There are whole worlds in there, carried along by compression waves propagated in a gaseous medium, broadcast via electromagnetic waves and received by superheterodyning circuits, and decoded by the human brain into something as wonderful as a story related with intensity around a crackling fire. Maybe I'm out of my time, but what journeys I've taken since my parents first rolled the television into the kitchen closet...

Great post, man. Farrah Fawcett's titties will have to wait.
posted by sonascope at 9:48 AM on October 28, 2011 [7 favorites]

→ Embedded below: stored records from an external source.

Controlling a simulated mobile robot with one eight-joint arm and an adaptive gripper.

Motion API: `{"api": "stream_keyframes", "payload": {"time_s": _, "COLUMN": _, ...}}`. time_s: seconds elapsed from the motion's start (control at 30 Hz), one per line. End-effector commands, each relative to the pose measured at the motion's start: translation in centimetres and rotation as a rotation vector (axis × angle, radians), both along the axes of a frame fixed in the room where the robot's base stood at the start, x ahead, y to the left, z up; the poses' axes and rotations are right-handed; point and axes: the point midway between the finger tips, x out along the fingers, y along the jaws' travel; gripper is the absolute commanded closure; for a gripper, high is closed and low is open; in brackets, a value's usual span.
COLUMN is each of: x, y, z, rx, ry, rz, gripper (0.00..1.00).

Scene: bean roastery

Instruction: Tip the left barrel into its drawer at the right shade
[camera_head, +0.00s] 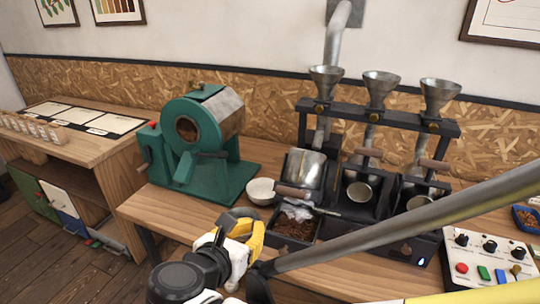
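The left barrel (306,168) is a metal drum in the left of three black stands, under a funnel. It looks tilted, and its wooden handle (294,192) sits lower than the handles of the other two barrels. Below it, a dark drawer (296,242) holds brown beans (294,228). A pale, unclear patch lies between barrel and drawer. My gripper (246,230), yellow and white, is left of the drawer, at the front edge of the bench, and appears apart from the handle. Its fingertips are not clear enough to tell open from shut.
The middle barrel (360,190) and right barrel (420,202) stand to the right. A white bowl (261,190) and green roaster (203,140) are left. A control box (488,258) is at right. My arm crosses the front right. Bare bench lies front left.

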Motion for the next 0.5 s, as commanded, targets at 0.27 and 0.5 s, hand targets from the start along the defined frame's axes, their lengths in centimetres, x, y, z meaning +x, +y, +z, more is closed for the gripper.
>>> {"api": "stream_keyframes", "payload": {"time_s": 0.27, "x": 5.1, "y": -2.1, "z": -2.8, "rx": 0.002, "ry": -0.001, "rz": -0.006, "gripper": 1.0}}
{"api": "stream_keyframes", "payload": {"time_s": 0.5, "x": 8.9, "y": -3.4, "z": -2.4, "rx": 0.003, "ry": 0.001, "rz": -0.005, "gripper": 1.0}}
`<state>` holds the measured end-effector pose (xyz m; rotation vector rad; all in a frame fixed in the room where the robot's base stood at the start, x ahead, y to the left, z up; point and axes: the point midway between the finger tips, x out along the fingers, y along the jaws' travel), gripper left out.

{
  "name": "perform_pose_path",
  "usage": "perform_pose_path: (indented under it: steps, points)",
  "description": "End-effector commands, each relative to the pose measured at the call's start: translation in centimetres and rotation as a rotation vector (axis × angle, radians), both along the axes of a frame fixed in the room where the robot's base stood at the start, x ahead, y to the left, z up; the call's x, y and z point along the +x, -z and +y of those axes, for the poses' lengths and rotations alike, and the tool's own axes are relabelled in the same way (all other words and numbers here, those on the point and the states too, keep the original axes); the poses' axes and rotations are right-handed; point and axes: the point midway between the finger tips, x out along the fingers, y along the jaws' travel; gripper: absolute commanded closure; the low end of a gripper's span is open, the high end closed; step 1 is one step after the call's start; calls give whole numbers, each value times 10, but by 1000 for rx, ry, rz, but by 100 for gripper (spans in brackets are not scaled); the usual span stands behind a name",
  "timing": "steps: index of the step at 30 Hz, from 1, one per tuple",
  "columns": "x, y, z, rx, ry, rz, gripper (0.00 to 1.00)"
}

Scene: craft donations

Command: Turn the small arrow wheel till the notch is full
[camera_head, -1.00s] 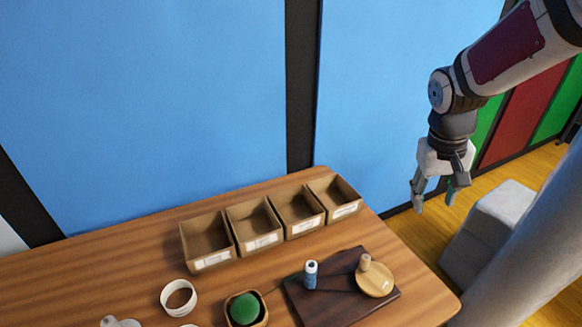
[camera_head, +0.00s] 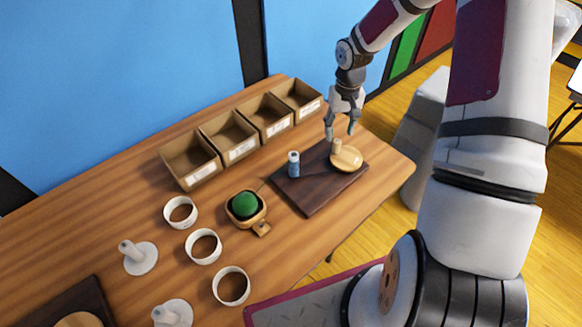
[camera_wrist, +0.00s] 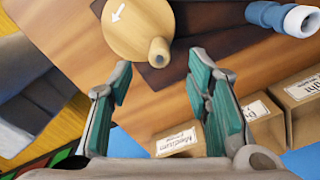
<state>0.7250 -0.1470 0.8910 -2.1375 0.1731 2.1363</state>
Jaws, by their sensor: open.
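The small arrow wheel (camera_head: 350,162) is a pale wooden disc with an upright peg handle (camera_head: 336,147), on a dark wooden board (camera_head: 309,200). In the wrist view the wheel (camera_wrist: 128,32) shows a white arrow, and its peg (camera_wrist: 158,51) points toward my gripper. A blue spool with a white top (camera_head: 293,165) stands on the board, left of the wheel; it also shows in the wrist view (camera_wrist: 270,14). My gripper (camera_head: 341,134) is open and empty, just above and behind the peg, apart from it. In the wrist view the peg lies between the finger lines. I cannot make out the notch.
Several cardboard bins (camera_head: 240,149) line the table's back edge. A green ball (camera_head: 245,205) sits in a wooden holder left of the board. White rings (camera_head: 203,247) and white pegged stands (camera_head: 139,257) stand further left. The table (camera_head: 110,215) has bare wood between them.

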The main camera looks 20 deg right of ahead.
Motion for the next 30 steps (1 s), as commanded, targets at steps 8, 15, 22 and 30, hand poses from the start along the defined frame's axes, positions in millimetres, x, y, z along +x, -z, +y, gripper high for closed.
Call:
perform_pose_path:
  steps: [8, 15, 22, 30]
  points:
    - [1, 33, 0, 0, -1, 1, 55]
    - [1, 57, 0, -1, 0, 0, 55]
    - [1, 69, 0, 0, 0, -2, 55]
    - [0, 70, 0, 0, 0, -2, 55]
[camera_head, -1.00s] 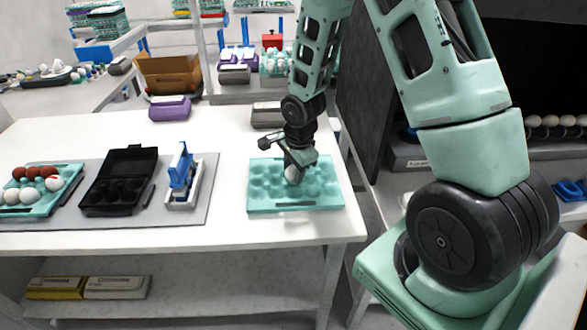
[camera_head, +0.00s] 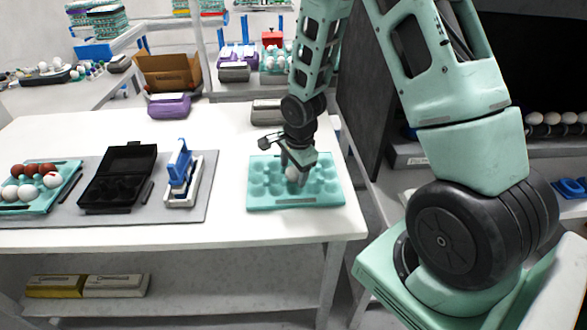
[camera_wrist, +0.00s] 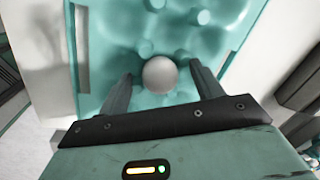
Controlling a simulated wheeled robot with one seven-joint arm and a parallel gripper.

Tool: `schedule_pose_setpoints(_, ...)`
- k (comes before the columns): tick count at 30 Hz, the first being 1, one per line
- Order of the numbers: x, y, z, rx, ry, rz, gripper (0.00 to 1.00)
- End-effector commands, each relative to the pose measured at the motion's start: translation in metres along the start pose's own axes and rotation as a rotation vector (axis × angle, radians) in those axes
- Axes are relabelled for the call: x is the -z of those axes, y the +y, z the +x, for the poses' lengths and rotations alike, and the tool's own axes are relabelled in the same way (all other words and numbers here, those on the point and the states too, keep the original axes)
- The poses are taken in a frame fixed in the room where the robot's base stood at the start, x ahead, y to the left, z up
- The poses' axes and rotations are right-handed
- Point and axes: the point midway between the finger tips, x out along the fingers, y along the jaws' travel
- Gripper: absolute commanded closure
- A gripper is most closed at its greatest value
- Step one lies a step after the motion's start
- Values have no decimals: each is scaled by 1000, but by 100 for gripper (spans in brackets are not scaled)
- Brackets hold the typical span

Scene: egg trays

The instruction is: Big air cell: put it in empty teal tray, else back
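The teal tray (camera_head: 322,200) lies flat near the right front of the white table. It also fills much of the wrist view (camera_wrist: 110,40). A single white egg (camera_wrist: 160,75) sits among its cups; the other visible cups are empty. In the head view the egg (camera_head: 292,173) is partly hidden by my gripper. My gripper (camera_head: 297,178) points down over the tray. In the wrist view its fingers (camera_wrist: 161,71) stand apart on both sides of the egg, with a visible gap on each side. The egg's air cell cannot be seen.
Left on a grey mat (camera_head: 140,216) are a teal tray of brown and white eggs (camera_head: 38,205), an open black case (camera_head: 130,160) and a blue-and-white device (camera_head: 183,178). Bare white table (camera_head: 225,128) lies behind. A dark panel stands right of the table.

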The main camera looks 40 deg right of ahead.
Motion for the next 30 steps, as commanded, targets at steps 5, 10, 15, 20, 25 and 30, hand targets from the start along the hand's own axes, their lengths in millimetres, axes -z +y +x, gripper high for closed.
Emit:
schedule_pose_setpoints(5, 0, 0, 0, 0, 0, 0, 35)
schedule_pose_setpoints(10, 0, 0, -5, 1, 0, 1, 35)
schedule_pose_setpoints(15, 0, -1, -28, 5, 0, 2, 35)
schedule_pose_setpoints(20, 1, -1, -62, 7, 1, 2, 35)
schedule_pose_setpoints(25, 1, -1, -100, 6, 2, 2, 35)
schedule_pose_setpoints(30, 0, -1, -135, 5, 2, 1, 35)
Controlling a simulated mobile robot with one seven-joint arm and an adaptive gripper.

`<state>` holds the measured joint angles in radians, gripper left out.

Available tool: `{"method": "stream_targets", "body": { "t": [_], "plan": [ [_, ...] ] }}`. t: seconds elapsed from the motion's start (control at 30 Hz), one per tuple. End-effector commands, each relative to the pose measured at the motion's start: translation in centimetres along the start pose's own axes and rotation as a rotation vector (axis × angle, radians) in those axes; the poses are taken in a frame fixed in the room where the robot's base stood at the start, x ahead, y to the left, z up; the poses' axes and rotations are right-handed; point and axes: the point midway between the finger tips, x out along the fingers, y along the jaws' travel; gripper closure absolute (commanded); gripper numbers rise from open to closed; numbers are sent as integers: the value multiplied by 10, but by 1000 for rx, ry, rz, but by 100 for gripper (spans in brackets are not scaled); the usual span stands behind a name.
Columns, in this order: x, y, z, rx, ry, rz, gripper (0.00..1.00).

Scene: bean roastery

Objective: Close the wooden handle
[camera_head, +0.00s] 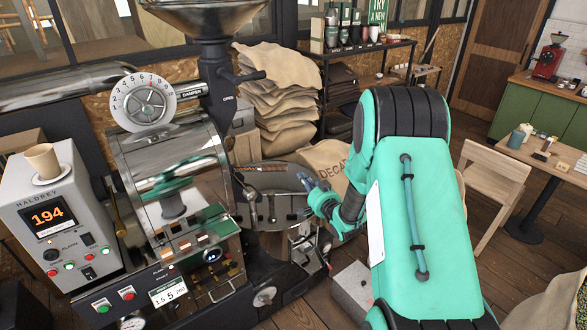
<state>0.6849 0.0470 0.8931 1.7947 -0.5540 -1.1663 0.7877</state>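The roaster (165,175) stands at the left with a shiny steel drum front. A slim brown upright handle (117,212), perhaps the wooden one, is at the left side of the drum front. I cannot tell whether it is open or closed. A black lever (243,76) points right below the hopper, near the word OPEN. My teal arm fills the right middle, and my gripper (307,183) is over the right side of the round cooling tray (272,168), right of the drum and apart from the brown handle. Its fingers are small and partly hidden; I see nothing held.
A grey control box (55,217) with a cup (42,160) on top stands left of the drum. Stacked sacks (277,100) and a DECAF sack (327,160) are behind the tray. A chair (490,185) and table (548,165) stand right. Some wooden floor is clear.

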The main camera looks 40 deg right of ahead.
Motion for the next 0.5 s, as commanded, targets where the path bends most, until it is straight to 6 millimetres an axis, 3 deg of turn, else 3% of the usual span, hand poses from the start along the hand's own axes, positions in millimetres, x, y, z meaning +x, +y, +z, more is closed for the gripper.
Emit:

and there's this guy who's like real ordinary, and he's in a bathrobe

OHMIGOD THE BATHROBE/DRESSING GOWN IS NEVER MENTIONED IN THE HITCHHIKERS RADIO SERIES YOUR ENTIRE ANECDOTE IS NOW IN DOUBT

(By which I mean your entire comment is awesome)
posted by Lentrohamsanin at 10:07 AM on October 28, 2011


I think it makes it into the later ones, but point taken. I was reading the book shortly thereafter, so the two sort of fuse in my memory in the same way that when I watch Star Wars now, I feel like big sections are missing because the NPR radio series was so much more detailed than the film. Everything merges [in] the night, at least in my brain, alas.
posted by sonascope at 10:43 AM on October 28, 2011


Seriously, that was an awesome comment, and you're absolutely right about it showing up in the later Dirk Maggs directed series and god why do I know all this also ZBS rules
posted by Lentrohamsanin at 10:54 AM on October 28, 2011 [1 favorite]


Love this-thanks for posting!
posted by PHINC at 1:54 PM on October 28, 2011


I'm a little late, but you can get all the files at archive.org here.
posted by CarlRossi at 9:43 PM on October 29, 2011 [1 favorite]


I went looking around, and am somewhat pleased to find people selling entire collections on hard drives, as well as other media.